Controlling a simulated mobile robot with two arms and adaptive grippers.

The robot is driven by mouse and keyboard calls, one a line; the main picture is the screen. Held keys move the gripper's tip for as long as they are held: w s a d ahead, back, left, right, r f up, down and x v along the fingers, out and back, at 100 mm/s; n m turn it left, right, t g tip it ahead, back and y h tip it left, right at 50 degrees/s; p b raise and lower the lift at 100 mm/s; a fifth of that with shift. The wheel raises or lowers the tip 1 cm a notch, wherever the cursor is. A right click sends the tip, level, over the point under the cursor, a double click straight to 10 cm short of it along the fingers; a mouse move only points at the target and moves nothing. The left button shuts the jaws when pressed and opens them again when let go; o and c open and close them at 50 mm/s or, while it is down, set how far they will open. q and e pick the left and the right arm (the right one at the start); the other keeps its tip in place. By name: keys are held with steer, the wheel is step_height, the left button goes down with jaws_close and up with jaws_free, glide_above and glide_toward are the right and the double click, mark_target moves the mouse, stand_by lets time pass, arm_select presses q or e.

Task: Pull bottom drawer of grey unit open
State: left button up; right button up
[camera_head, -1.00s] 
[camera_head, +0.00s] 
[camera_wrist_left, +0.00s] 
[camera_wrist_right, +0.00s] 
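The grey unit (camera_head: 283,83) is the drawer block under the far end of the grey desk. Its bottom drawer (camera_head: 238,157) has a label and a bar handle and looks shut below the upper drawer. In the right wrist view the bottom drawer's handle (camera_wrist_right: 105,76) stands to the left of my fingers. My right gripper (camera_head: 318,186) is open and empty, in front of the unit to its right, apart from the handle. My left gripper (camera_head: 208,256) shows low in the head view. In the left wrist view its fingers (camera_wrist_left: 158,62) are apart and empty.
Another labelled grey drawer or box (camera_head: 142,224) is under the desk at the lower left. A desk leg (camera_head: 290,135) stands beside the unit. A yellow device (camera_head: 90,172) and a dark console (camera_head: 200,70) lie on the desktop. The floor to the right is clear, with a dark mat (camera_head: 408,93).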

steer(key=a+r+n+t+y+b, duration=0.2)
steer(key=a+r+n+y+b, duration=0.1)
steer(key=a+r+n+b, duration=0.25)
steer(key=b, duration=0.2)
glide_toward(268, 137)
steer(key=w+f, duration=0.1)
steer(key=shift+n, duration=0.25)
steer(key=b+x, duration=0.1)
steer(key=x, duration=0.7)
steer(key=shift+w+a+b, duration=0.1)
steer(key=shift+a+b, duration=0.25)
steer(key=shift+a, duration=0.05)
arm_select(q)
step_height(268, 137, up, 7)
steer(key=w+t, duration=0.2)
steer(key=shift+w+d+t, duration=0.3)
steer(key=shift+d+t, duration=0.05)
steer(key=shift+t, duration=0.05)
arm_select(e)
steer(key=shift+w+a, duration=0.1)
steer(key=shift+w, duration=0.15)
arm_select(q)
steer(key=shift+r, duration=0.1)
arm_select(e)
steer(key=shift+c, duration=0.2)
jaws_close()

→ WHAT TO WORK ON
Give the listing again, word for word.

→ FINAL ANSWER
Controlling a simulated mobile robot with two arms and adaptive grippers.

The robot is driven by mouse and keyboard calls, one a line; the main picture is the screen. Held keys move the gripper's tip for as long as they are held: w s a d ahead, back, left, right, r f up, down and x v along the fingers, out and back, at 100 mm/s; n m turn it left, right, t g tip it ahead, back and y h tip it left, right at 50 degrees/s; p b raise and lower the lift at 100 mm/s; a fifth of that with shift. The wheel raises or lowers the tip 1 cm a notch, wherever the cursor is. A right click sends the tip, level, over the point under the cursor, a double click straight to 10 cm short of it along the fingers; a mouse move only points at the target and moves nothing. The left button shuts the jaws when pressed and opens them again when let go; o and c open and close them at 50 mm/s or, while it is down, set how far they will open. q and e pick the left and the right arm (the right one at the start); the other keeps its tip in place. By name: keys are held with steer, the wheel is step_height, the left button goes down with jaws_close and up with jaws_free, glide_above and glide_toward are the right and the double click, mark_target moves the mouse, stand_by lets time pass, arm_select presses q or e.

Task: Pull bottom drawer of grey unit open
State: left button up; right button up
[camera_head, -1.00s] 
[camera_head, +0.00s] 
[camera_wrist_left, +0.00s] 
[camera_wrist_right, +0.00s] 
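The grey unit (camera_head: 283,83) is the drawer block under the far end of the grey desk. Its bottom drawer (camera_head: 238,157) has a label and a bar handle and looks shut below the upper drawer. In the right wrist view the bottom drawer's handle (camera_wrist_right: 105,76) stands to the left of my fingers. My right gripper (camera_head: 318,186) is open and empty, in front of the unit to its right, apart from the handle. My left gripper (camera_head: 208,256) shows low in the head view. In the left wrist view its fingers (camera_wrist_left: 158,62) are apart and empty.
Another labelled grey drawer or box (camera_head: 142,224) is under the desk at the lower left. A desk leg (camera_head: 290,135) stands beside the unit. A yellow device (camera_head: 90,172) and a dark console (camera_head: 200,70) lie on the desktop. The floor to the right is clear, with a dark mat (camera_head: 408,93).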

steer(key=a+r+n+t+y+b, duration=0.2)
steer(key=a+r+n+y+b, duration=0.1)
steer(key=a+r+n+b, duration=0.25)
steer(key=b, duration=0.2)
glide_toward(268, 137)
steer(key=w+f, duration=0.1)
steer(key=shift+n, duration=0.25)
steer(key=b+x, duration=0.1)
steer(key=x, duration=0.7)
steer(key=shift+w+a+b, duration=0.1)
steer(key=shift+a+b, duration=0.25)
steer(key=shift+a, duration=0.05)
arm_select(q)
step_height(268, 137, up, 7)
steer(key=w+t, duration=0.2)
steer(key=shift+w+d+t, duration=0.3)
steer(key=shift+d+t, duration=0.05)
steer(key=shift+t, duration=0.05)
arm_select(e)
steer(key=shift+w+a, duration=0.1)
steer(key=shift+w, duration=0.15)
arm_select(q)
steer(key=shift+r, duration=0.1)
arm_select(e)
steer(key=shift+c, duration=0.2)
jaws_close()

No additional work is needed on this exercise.